Au moment de tourner, il n’y a pas de temps ; il n’y a pas le présent, le passé (entendu comme historique). Il y a le moment où l’on tourne. »
13

Si cette dernière déclaration faite par l’artiste sous-entend l’existence probable d’une méthode de travail singulière (sorte de passage obligé dans l’évolution de la création du film qui, comme nous le verrons, conditionne la mise en scène), notons dès lors que ce désir et ce choix d’aborder la scène en faisant abstraction d’une certaine notion du temps, répondent en partie à une esthétique « moderne ».

Le cinéma moderne14 s’est ouvert à l’actualité, au monde, et à l’histoire, à tout le hors-champ qui a envahi l’écran et fait imploser la belle homogénéité du cinéma classique : le concept d’oeuvre autonome et de forme close est invalide.

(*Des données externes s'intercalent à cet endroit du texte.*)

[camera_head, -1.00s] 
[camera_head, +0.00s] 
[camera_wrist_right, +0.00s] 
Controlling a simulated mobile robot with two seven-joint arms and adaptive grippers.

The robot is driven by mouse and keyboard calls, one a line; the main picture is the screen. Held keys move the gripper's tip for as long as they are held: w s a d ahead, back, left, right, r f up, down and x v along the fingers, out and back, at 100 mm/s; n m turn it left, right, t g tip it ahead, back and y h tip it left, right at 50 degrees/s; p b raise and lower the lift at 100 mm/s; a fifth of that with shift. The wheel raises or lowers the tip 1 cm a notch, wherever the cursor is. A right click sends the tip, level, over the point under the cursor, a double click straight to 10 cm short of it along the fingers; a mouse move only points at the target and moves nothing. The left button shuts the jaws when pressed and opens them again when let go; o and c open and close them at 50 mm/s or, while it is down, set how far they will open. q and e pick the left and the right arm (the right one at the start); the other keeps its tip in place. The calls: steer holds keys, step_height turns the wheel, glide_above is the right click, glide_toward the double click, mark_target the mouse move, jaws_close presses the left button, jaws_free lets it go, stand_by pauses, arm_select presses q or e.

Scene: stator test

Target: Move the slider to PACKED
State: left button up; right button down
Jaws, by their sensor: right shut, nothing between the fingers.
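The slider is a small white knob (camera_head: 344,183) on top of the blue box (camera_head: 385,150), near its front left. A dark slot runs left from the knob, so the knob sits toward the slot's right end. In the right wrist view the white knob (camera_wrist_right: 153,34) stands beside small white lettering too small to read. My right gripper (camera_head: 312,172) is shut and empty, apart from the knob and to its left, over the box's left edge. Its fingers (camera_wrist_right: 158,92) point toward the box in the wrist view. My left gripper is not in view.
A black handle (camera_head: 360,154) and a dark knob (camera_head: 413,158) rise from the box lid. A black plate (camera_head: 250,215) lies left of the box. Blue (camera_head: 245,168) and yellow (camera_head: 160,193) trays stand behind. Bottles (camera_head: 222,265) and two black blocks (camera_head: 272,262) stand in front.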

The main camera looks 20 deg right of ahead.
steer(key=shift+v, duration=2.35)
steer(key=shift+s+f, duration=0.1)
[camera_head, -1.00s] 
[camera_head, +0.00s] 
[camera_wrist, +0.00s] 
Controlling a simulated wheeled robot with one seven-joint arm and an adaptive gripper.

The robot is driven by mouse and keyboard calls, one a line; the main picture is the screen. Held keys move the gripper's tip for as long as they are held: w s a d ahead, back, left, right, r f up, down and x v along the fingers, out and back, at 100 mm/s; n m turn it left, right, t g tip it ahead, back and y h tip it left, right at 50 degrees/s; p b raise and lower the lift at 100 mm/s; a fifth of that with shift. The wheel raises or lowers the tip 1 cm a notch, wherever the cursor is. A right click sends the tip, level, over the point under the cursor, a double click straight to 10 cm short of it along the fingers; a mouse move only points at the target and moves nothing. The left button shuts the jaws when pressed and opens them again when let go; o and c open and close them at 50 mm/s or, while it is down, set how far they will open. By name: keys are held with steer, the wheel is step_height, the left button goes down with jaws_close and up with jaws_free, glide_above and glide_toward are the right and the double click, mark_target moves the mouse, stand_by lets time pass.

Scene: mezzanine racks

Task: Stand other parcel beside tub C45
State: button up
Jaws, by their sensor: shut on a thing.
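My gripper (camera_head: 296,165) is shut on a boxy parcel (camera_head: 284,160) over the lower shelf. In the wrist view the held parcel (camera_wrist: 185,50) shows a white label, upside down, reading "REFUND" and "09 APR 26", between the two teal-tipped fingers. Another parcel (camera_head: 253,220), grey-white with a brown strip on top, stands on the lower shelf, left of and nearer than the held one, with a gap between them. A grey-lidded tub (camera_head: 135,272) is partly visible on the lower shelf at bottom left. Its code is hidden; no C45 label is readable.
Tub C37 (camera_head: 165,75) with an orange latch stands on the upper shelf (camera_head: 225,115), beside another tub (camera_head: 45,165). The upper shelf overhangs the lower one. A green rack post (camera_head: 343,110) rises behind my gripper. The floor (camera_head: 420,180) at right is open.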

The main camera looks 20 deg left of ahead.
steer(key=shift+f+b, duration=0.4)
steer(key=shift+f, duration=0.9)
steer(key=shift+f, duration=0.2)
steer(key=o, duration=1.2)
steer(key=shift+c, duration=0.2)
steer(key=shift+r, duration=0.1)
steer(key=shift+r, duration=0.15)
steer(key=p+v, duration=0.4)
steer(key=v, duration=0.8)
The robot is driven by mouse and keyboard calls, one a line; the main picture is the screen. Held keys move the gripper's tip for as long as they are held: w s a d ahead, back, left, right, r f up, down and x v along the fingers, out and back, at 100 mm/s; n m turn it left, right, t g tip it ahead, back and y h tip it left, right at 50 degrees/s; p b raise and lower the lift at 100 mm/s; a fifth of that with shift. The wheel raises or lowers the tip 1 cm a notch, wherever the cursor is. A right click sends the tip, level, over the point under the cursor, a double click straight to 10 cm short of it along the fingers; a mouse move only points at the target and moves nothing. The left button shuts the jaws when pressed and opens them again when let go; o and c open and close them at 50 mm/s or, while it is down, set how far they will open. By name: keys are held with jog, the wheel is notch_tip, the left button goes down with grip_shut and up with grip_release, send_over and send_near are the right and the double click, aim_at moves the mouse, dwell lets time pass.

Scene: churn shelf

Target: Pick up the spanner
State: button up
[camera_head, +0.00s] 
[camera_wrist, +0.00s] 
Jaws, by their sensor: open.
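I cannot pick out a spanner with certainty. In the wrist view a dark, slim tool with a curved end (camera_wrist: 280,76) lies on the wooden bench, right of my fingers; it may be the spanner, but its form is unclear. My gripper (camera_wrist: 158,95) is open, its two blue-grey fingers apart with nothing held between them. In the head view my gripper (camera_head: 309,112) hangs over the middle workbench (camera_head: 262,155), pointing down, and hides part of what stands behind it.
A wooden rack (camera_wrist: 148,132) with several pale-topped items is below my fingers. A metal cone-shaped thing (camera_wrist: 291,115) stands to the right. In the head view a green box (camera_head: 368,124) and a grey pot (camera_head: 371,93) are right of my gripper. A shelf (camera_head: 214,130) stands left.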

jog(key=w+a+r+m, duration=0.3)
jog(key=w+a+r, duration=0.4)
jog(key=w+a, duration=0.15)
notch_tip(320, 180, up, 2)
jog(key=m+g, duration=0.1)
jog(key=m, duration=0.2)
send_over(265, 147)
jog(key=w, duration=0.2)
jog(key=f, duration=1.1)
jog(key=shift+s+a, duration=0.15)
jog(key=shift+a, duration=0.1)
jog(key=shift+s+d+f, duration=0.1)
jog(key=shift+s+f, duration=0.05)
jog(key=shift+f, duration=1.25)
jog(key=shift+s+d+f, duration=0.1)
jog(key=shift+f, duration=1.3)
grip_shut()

Unité de but, donc : le réalisateur, ayant le plus souvent rejeté toute fiction préparée, tout système d’écriture qui pourrait par la suite devenir trop présent, cherche à traquer la vérité de l’acteur, de sa mise en situation et de sa mise en action. Le cinéma moderne propose donc un autre regard pour scruter et dévisager le monde. Il s’agit désormais pour le cinéaste de faire venir naturellement ou violemment le réel à lui, et surtout d’enregistrer et de mettre à nu la ou les méthodes utilisées pour cette révélation.

Comme le note Alain Bergala15, la grande question du cinéma, depuis Roberto Rossellini, devient :

« ‘Comment la vérité peut-elle advenir au film ? (...) C’était une question neuve car le problème n’a jamais été, dans le cinéma classique, que la vérité advienne au film. Le film pouvait proférer une vérité mais elle lui était antérieure : dans le contenu du scénario, dans la définition psychologique de ses personnages, dans les présupposés philosophiques du récit qu’il était chargé de traduire en images. Pour la première fois, avec la modernité, le cinéma prend conscience qu’il n’est pas condamné à traduire une vérité qui lui serait extérieure mais qu’il peut être l’instrument de révélation ou de capture d’une vérité qu’il n’appartient qu’à lui de mettre à jour (...).
Parmi les cinéastes modernes qui ont eu en commun de croire farouchement que la vérité devait advenir à eux par les moyens du cinéma et par eux seuls, certains allaient pencher du côté d’une méthode douce, propice à la révélation de la vérité (Rivette, Garrel, Duras, Wenders, Rohmer), d’autres allaient préférer la méthode la plus dure qui consiste à traquer ou à forcer cette vérité au tournage, en essayant de faire rendre gorge à la réalité de cette part de vérité qu’ordinairement elle dissimule (Bresson, Straub, Pialat, le Bergman moderne).
D’autres enfin, Godard et Eustache par exemple, oscillent sans cesse, et parfois dans le même film, d’un pôle à l’autre.’  »

Et pour que cette vérité advienne, le film doit devenir le documentaire de son propre tournage. L’intrigue, le sujet et les motivations psychologiques sont relégués au second plan ; ce qui importe désormais, c’est d’en capter la vérité, en instaurant un rapport de viol(ence) et de rapt entre la caméra et l’acteur.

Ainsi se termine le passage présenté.